Author: Paul Foss
artUS, New Year 2008
Sue de Beer - Permanent Revolution
It's just a white cube bathed in green light, the hue, according to Alexander Theroux, of "both renewal and reproduction or infirmity and illness," with "more forces and guises than are countable." The viewing room is uniformly set at an odd angle inside the gallery and fitted with shag carpet, foofs, and a few chairs, establishing a rank, even clubby atmosphere. Projected on a large screen is Permanent Revolution, Sue de Beer's latest video installation whose title already evokes the fate of its own staging, whether enigmatic - Walter Benjamin's "ungraspable transition" - or instructional - the "appearance of banality."

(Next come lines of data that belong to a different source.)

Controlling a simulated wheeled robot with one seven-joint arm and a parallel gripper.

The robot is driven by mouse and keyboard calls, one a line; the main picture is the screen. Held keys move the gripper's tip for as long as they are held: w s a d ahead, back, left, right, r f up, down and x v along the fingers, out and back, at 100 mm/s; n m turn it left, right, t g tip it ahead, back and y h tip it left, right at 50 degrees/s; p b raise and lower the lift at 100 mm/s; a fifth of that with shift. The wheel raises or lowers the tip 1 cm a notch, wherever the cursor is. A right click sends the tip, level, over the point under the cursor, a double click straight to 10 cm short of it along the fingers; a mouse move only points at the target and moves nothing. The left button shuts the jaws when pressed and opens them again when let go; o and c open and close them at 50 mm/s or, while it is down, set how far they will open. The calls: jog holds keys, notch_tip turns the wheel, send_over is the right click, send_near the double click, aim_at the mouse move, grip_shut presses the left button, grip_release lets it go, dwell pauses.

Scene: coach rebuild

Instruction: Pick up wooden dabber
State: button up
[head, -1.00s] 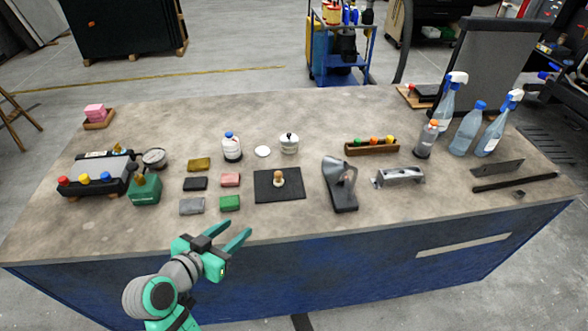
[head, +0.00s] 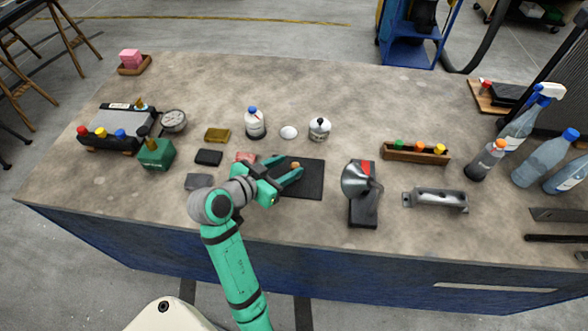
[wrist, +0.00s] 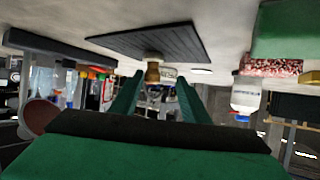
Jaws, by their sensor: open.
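The wooden dabber (head: 295,165) stands on a dark flat mat (head: 312,188) near the middle of the bench; my fingers partly hide it in the head view. In the wrist view, which is upside down, the dabber (wrist: 153,72) hangs from the mat (wrist: 150,38) and lies between the lines of my two fingers, just past their tips. My gripper (head: 289,169) is open and empty, low over the mat's left part, its green fingers pointing at the dabber. The fingers also show in the wrist view (wrist: 159,80). I cannot tell the exact gap to the dabber.
Small blocks, among them a dark one (head: 208,157) and a grey one (head: 199,181), lie left of my gripper. A white bottle (head: 255,124) and a white lidded pot (head: 319,130) stand behind.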

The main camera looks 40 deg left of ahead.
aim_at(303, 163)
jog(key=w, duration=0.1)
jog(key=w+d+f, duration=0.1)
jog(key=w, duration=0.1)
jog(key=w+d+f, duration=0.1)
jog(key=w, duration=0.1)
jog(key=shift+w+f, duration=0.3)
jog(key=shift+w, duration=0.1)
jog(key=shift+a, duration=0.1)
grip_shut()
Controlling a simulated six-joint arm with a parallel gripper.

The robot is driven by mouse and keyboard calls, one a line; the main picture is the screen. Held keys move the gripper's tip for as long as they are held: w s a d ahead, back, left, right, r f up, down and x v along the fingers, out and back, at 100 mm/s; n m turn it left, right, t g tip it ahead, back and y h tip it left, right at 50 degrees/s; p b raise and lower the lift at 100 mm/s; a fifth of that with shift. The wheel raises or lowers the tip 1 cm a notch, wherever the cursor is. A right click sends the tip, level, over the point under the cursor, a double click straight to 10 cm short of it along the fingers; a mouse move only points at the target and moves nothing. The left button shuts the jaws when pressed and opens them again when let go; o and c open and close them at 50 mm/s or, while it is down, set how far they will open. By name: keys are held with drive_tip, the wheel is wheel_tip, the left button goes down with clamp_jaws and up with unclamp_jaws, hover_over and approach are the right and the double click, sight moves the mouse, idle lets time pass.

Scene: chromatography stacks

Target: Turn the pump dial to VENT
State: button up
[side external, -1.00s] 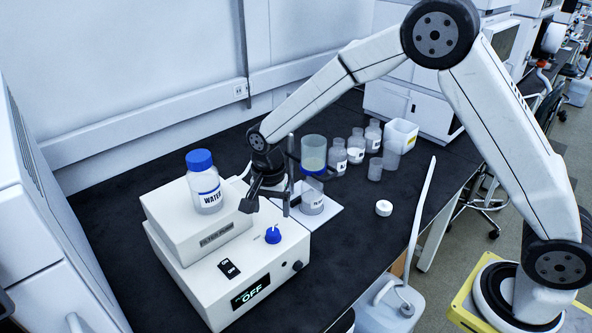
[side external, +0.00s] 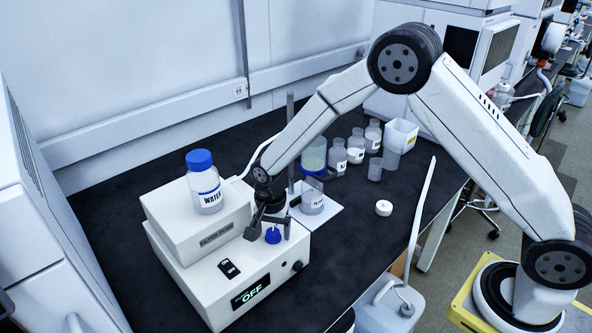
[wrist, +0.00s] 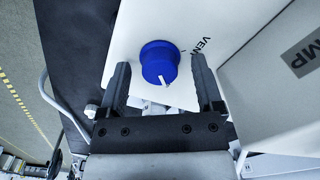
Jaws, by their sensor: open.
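The pump (side external: 215,283) is a white box with a display that reads OFF. Its blue dial (side external: 273,236) sits on the top face near the right corner. In the wrist view the jaws (wrist: 160,84) straddle the dial with gaps on both sides. I cannot tell the exact fingertip height.
A blue-capped WATER bottle (side external: 205,185) stands on the raised rear part of the pump. A filter flask (side external: 312,200) on a white base and a metal stand rod (side external: 290,140) are close behind my gripper. Several bottles stand farther back. A black switch (side external: 229,268) lies left of the dial.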

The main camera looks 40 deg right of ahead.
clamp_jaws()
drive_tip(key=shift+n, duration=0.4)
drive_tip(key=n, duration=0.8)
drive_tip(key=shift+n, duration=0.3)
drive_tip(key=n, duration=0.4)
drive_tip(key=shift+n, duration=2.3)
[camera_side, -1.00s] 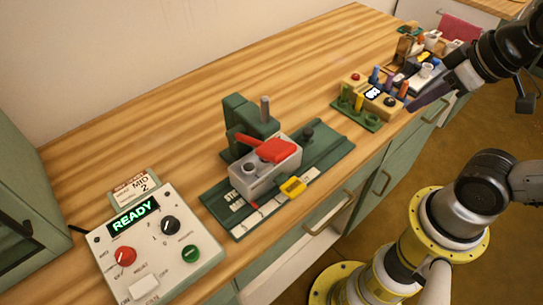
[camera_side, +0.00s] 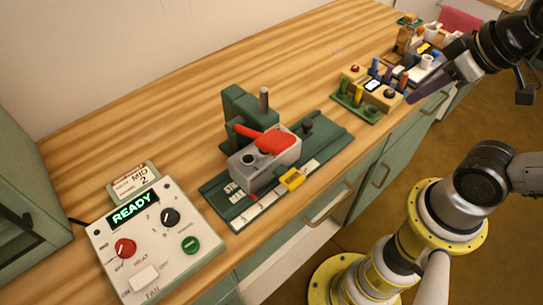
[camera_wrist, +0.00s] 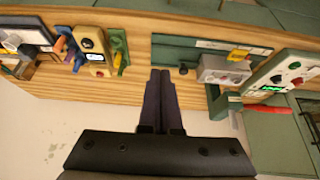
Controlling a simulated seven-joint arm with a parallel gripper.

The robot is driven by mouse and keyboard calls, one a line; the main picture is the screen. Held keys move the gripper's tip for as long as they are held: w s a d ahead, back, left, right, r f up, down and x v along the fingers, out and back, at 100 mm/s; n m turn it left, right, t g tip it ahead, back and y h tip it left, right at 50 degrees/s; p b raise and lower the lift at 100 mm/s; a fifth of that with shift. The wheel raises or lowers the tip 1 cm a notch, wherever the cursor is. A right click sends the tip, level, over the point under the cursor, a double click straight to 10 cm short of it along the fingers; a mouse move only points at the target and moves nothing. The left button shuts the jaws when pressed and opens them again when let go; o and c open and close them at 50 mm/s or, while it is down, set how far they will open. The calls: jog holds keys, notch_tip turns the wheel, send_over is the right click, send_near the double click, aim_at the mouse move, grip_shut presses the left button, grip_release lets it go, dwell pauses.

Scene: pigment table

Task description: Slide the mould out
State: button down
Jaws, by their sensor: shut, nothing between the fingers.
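A grey block (camera_side: 262,172) sits on a green rail base (camera_side: 330,137) with a red lever (camera_side: 268,141) lying across its top. It looks like the mould, but I cannot be sure. A yellow tab (camera_side: 291,180) is at its front side. A green upright (camera_side: 238,104) with a grey pin stands behind it. The block also shows in the wrist view (camera_wrist: 222,70). My gripper (camera_side: 410,99) is shut and empty, well to the right of the block, near the bench's front edge. Its dark fingers (camera_wrist: 160,76) lie together in the wrist view.
A control box (camera_side: 152,240) reading READY stands at the front left. A small rack (camera_side: 366,97) with coloured sticks and a red-buttoned box is close to my gripper. More items crowd the far right. The bench (camera_side: 150,120) behind the green base is clear.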

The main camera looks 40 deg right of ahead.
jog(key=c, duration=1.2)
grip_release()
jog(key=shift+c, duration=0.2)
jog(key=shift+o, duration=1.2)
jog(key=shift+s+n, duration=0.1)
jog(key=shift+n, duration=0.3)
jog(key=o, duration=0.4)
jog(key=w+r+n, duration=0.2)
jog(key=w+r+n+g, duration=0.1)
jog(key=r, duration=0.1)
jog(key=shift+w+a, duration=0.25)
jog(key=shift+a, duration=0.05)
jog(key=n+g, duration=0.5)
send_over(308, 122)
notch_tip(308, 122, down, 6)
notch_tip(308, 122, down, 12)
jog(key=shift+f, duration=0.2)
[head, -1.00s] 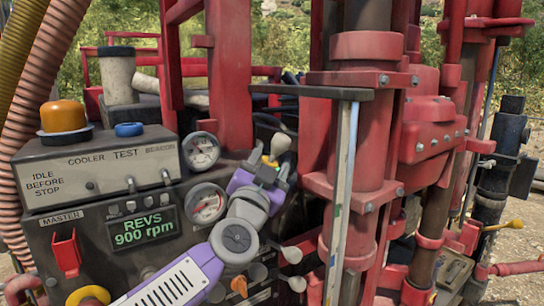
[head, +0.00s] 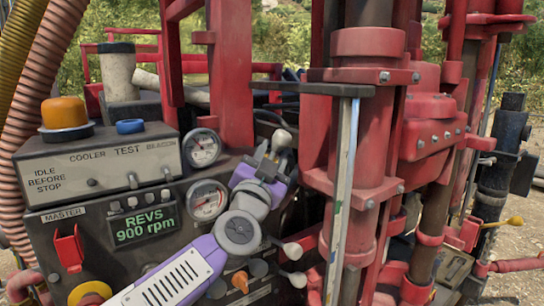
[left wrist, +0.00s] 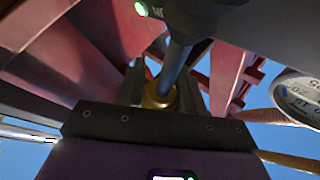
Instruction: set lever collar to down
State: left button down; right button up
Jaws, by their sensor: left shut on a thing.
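The lever (head: 281,139) with a pale round knob stands on the right part of the control panel in the head view. My left gripper (head: 268,163) is at this lever, just below the knob. In the left wrist view, the lever's dark grey shaft (left wrist: 174,66) runs down to a brass-coloured collar (left wrist: 158,97). The fingers of my left gripper (left wrist: 160,90) stand on either side of the collar, shut on it. The lower part of the collar is hidden behind the gripper's dark body. My right gripper is not in view.
Two gauges (head: 207,200) and a REVS display (head: 145,226) reading 900 rpm are left of my gripper. Other levers with pale knobs (head: 292,251) stick out below it. A red drill mast (head: 362,150) and pale upright rail (head: 341,200) stand close on the right.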

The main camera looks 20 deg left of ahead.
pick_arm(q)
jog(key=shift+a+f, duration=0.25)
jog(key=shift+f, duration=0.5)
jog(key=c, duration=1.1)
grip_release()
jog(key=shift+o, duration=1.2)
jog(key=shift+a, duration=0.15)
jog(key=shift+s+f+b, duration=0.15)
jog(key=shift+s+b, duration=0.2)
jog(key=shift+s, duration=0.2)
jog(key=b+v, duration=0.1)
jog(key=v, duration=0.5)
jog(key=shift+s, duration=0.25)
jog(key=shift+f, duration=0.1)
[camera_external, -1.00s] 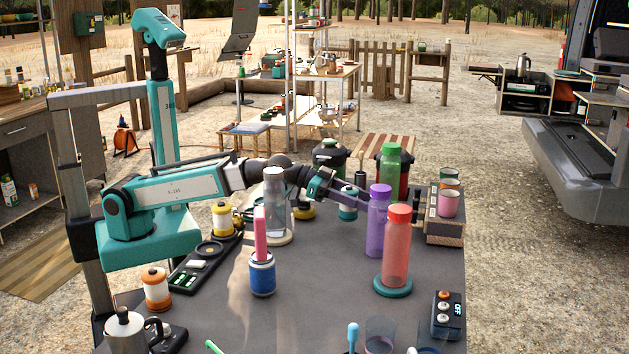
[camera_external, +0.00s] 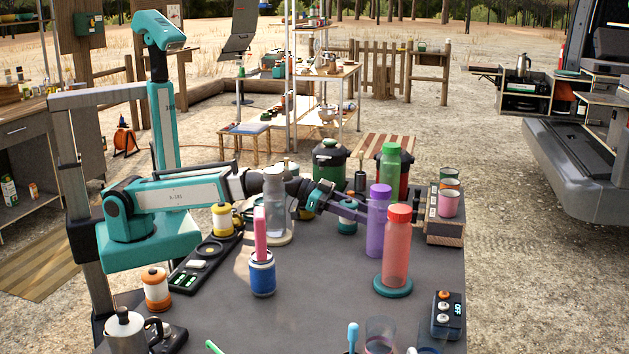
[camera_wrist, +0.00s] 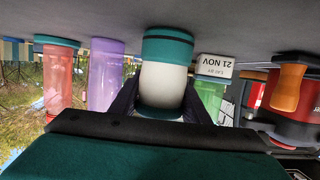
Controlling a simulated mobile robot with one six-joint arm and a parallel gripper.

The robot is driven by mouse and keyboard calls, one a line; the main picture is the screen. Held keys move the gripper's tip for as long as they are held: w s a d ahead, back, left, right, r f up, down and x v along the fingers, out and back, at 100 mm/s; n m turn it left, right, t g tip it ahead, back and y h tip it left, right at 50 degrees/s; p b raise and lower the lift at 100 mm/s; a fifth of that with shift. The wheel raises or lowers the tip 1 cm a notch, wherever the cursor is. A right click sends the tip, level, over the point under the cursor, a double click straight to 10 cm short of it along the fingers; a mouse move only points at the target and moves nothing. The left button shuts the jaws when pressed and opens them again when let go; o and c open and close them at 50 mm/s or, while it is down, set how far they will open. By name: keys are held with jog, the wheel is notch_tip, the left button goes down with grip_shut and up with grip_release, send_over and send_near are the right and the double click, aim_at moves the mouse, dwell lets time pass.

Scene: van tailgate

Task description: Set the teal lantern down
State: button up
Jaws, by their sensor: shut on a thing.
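The teal lantern (camera_external: 347,226), with teal ends and a pale middle, is between the fingers of my gripper (camera_external: 345,208) toward the far side of the grey table. In the wrist view, which is upside down, the lantern (camera_wrist: 164,80) stands between the two dark fingers of my gripper (camera_wrist: 158,110). My gripper is shut on it. The lantern looks upright and its base is at or very near the table top; I cannot tell whether it touches.
A purple bottle (camera_external: 377,225) stands just right of the lantern, with a red bottle (camera_external: 397,250) nearer. A green bottle (camera_external: 390,165) and dark green pot (camera_external: 328,160) are behind. The table's middle front (camera_external: 320,290) is clear.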

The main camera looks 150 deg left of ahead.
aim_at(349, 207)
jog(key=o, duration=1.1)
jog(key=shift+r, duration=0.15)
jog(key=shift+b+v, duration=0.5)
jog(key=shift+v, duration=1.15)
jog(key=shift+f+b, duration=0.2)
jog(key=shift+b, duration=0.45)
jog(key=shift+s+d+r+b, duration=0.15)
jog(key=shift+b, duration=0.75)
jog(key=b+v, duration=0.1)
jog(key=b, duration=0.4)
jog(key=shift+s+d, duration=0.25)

De Beer's 27 minute video starts off in key with fast-cut images of soldiers unloading and unpacking weapons, while a voiceover recounts the birth pangs of the Bauhaus from "a flaming protest against materialism [that] was founded after the horror of war" (words taken from Oskar Schlemmer's 1923 Das Staatliche Bauhaus manifesto). Quick fade to a Rasputin-like figure swathed in red light (reminiscent of Yves Bonnefey's "The place of the dead / May be a fold in red cloth"), who seems to be playing a primitive electronic organ or Theramin, the Russian inventor of which was himself dealt a double fate or foil as both capitalist inventor and Soviet undercover agent. Next, in keeping with this blend of either music or espionage, fade to black: a guy looks up at snow falling. Then two masked goths with hooded capes dance around against a bluish backdrop of painted, teary eyes and an archaic symbol (Schlemmer staged theatre at Bauhaus). We hear Rosa Luxemburg's famous words: "tomorrow the revolution will 'rise up again.' (...) I was, I am, I shall be." Several other coded scenes follow, punctuated by excerpts from Bauhaus fabric artists Gertrud Grunow's 1923 Farbe, Form, Ton ("Light and color are no longer just blue and red - they are a living force") and Walter Gropius' Principles of Bauhaus Production (1925). Slipping in and out of frame and sync are, variously, an afroed dude, psychedelic swirls and patterns, a grotesque puppet character who is set on fire, snowy walks, old bauhaus footage, model household appliances, the entirety intercut with previous scenes. Everything ends in mist before looping back again to the "spiritual" awakening caused by the "misery of war."
In Permanent Revolution, the Berlin / New York artist plays leapfrog with Marx and Engel's famous proletarian battle cry, a Hegelian fairytale that first appeared in Die heilige Familie (1845) and Address of the Central Committee to the Communist League (1850), but which thereafter disappeared from their lexicon, only to be picked up again later by Trotsky and even Rosa Luxemburg. Raised originally by Marx to resound within the settings of the Napoleonic Wars, during which time the bourgeoisie not only facilitated the transition in France between the Terror ("permanent war") and "permanent revolution" but also helped to crush its very momentum by artificially creating a famine that eventually delayed the Russian campaign, bringing the machinery of revolution to a halt, the term implies not so much a revolutionary class in itself as a kind of historical agency, an always fluctuating titration of the "decisive forces of production." This idea is further refined in later formulations leading to the March 1850 address, in which Marx's theory is no longer about revolution per se, but appears as a sort of wake up call to the forces of political subjection. As if this was not fanciful enough, echoes of this forever "imminent" awakening reappear in the later Soviet song and dance about the "direct victory" of the proletariat, Bauhaus's "resolute affirmation of the living environment of machines," Johannes Itten's Zoroastrian "color spheres," right through historical modernism, the counterculture, and beyond. Itten's 1921 claim that "everything moves, and nothing is ever dead, for otherwise the world would not exist," is, I suspect, the point of all this cavorting about in de Beer's video. My guess is that, like Benjamin, she can't stop excavating the "dark loam" of cultural memory, where what lies buried must always come back - as the farcical scene or stage of its own revolution.